- _REQUIRED WORK_: Search the material below for the word "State". Copy every line that has it.

+++ THE DATA

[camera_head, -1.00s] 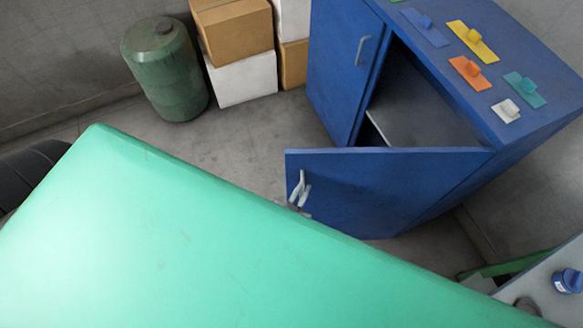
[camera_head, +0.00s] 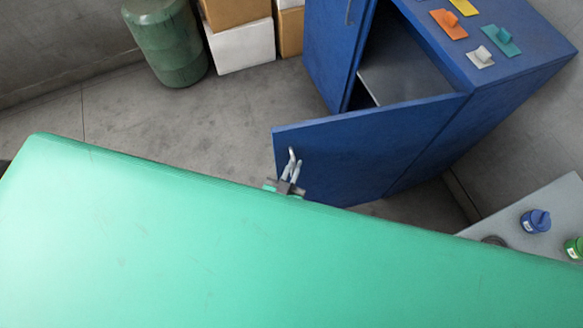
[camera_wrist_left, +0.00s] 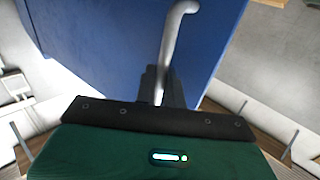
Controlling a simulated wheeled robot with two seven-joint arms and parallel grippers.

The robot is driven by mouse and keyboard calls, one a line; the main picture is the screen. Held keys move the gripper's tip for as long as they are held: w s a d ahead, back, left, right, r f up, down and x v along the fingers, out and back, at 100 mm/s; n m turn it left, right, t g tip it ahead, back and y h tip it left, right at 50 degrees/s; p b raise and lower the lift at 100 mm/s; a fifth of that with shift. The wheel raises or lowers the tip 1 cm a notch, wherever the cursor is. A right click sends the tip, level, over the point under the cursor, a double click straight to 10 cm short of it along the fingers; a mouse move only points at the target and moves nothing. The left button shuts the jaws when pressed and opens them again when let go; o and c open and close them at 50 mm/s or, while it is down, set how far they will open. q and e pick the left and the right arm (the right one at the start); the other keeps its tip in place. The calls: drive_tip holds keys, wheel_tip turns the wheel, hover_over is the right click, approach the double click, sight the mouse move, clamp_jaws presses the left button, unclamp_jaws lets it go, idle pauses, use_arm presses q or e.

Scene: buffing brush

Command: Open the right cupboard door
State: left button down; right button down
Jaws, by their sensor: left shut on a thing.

++++++
+++ THE DATA

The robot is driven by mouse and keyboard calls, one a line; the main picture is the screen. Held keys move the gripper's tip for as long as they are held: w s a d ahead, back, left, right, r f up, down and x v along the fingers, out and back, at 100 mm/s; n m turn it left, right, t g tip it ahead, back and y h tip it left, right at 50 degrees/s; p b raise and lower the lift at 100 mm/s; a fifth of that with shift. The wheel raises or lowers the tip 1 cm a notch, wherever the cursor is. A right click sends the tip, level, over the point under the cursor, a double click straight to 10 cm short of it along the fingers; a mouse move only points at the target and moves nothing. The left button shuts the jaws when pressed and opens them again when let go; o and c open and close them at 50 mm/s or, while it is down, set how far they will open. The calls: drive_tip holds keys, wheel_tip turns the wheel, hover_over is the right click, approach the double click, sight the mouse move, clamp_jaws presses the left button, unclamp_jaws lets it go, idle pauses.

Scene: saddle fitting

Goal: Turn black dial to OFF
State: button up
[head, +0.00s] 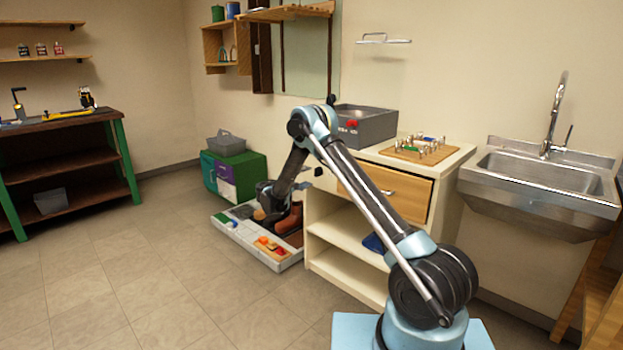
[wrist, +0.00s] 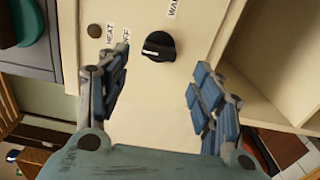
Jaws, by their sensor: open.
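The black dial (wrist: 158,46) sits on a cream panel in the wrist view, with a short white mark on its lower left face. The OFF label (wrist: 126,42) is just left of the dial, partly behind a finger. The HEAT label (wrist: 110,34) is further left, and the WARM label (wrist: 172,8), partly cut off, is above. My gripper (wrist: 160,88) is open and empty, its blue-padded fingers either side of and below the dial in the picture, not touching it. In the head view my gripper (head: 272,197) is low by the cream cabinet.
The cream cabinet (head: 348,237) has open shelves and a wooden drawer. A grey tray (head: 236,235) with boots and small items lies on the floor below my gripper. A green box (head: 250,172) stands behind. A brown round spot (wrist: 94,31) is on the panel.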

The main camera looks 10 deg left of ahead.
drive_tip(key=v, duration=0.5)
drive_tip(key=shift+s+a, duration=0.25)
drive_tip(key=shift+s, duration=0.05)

++++++

- _RESPONSE_:
State: left button down; right button down
State: button up

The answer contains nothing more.